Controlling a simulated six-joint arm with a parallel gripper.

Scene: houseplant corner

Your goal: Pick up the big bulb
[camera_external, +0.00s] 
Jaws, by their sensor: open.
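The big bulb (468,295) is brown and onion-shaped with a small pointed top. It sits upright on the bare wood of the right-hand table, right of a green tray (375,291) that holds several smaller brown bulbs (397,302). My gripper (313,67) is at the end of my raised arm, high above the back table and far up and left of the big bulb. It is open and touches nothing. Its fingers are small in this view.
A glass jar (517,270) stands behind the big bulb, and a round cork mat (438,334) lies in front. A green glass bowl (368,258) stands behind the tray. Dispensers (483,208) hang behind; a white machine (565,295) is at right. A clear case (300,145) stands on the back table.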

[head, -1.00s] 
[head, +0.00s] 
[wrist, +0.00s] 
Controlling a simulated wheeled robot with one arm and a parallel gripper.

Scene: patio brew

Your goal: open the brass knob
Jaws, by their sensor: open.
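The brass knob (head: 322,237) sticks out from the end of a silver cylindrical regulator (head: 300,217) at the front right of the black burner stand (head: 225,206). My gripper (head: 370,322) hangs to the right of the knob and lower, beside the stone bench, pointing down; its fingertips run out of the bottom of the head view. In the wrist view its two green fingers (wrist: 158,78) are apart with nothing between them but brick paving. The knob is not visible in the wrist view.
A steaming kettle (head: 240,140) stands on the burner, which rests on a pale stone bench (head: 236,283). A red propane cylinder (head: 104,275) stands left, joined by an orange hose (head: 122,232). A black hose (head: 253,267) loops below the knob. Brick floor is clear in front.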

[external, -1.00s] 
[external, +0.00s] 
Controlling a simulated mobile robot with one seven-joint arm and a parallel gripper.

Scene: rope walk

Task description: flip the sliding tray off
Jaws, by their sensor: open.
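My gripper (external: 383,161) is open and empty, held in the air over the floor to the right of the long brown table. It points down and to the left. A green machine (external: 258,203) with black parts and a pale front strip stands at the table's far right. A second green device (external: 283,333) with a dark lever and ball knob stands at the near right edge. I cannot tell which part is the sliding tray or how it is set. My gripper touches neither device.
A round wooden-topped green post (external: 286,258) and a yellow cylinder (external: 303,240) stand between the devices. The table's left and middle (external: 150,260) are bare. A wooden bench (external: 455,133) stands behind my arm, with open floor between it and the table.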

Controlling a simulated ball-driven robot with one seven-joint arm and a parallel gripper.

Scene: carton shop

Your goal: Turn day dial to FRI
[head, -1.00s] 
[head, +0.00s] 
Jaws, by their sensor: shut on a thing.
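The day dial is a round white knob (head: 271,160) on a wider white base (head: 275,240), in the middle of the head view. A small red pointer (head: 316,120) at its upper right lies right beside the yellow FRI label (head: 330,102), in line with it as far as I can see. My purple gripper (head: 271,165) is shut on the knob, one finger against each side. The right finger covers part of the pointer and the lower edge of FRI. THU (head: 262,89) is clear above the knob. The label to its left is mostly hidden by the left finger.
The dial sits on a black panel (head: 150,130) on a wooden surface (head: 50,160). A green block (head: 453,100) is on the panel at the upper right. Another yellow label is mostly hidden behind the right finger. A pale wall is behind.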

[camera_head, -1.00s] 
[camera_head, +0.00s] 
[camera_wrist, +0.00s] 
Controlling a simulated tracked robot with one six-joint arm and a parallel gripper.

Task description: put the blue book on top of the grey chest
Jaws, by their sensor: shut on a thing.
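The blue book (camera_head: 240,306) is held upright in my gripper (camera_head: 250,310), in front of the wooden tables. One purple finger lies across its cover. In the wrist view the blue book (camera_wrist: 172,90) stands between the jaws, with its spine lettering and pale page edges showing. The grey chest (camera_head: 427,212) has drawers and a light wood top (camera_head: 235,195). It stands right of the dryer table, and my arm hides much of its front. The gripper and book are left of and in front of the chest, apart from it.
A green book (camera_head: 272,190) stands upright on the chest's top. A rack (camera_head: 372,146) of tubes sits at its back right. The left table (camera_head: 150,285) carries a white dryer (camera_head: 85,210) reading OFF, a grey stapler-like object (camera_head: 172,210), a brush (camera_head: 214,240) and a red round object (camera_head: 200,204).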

■ Work instructions:
Up to and including the line with "[camera_external, +0.00s]", print every line of the records from the start.

■ Answer below:
Controlling a simulated six-joint arm with a parallel gripper.

Scene: houseplant corner

Your goal: Pick up the big bulb
[camera_external, +0.00s] 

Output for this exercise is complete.